Leave out all pictures and return, exactly as written, the lines from the line containing "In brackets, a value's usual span" to the line containing "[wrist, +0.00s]", both ends kept.

== == ==

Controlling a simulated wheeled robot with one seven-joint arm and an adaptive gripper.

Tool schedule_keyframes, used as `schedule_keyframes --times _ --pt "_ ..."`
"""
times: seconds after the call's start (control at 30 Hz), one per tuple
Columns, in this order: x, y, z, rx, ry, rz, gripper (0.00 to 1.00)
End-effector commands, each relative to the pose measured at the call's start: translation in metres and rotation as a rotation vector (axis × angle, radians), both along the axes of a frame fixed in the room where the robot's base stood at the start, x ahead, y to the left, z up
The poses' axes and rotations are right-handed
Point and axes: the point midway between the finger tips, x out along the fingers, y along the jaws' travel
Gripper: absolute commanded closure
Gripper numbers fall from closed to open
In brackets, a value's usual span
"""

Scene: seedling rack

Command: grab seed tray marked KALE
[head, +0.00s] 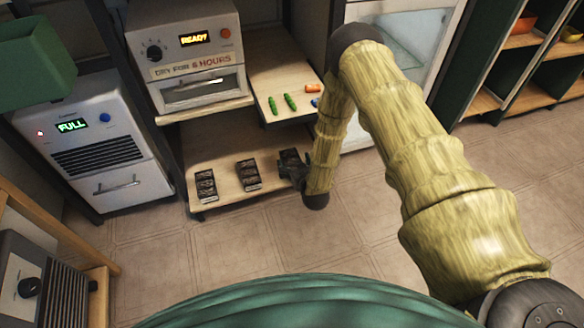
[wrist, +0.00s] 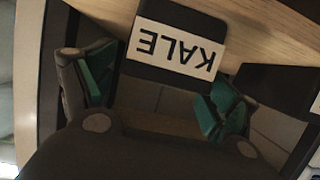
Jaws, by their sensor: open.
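In the wrist view a dark seed tray (wrist: 190,15) carries a white label (wrist: 176,49) reading KALE, upside down in the picture. My gripper (wrist: 160,88) is open, its two teal-padded fingers on either side of the tray's labelled end. I see a gap at each side and no clear contact. In the head view my gripper (head: 293,172) is at the low wooden shelf, by the rightmost dark tray (head: 290,156), which it partly hides. A middle tray (head: 248,175) and a left tray (head: 205,186) lie on the same shelf; their labels are too small to read.
Above the low shelf (head: 222,190) a wooden counter (head: 270,72) holds green, orange and blue items. A dryer (head: 190,50) showing READY stands left of it, and a white unit (head: 95,140) showing FULL stands farther left. The tiled floor (head: 240,240) in front is clear.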

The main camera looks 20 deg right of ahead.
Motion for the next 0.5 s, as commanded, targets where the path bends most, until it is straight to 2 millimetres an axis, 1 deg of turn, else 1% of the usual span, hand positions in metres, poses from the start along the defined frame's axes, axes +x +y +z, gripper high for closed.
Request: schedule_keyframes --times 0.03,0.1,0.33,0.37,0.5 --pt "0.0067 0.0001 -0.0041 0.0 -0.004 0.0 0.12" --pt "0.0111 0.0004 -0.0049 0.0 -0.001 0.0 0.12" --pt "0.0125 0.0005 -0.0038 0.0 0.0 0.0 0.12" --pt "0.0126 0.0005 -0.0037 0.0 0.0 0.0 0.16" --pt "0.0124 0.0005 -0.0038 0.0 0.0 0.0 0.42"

== == ==

- _Final answer_
In brackets, a value's usual span
"""

Scene: seedling rack

Command: grab seed tray marked KALE
[head, +0.00s] 
[wrist, +0.00s] 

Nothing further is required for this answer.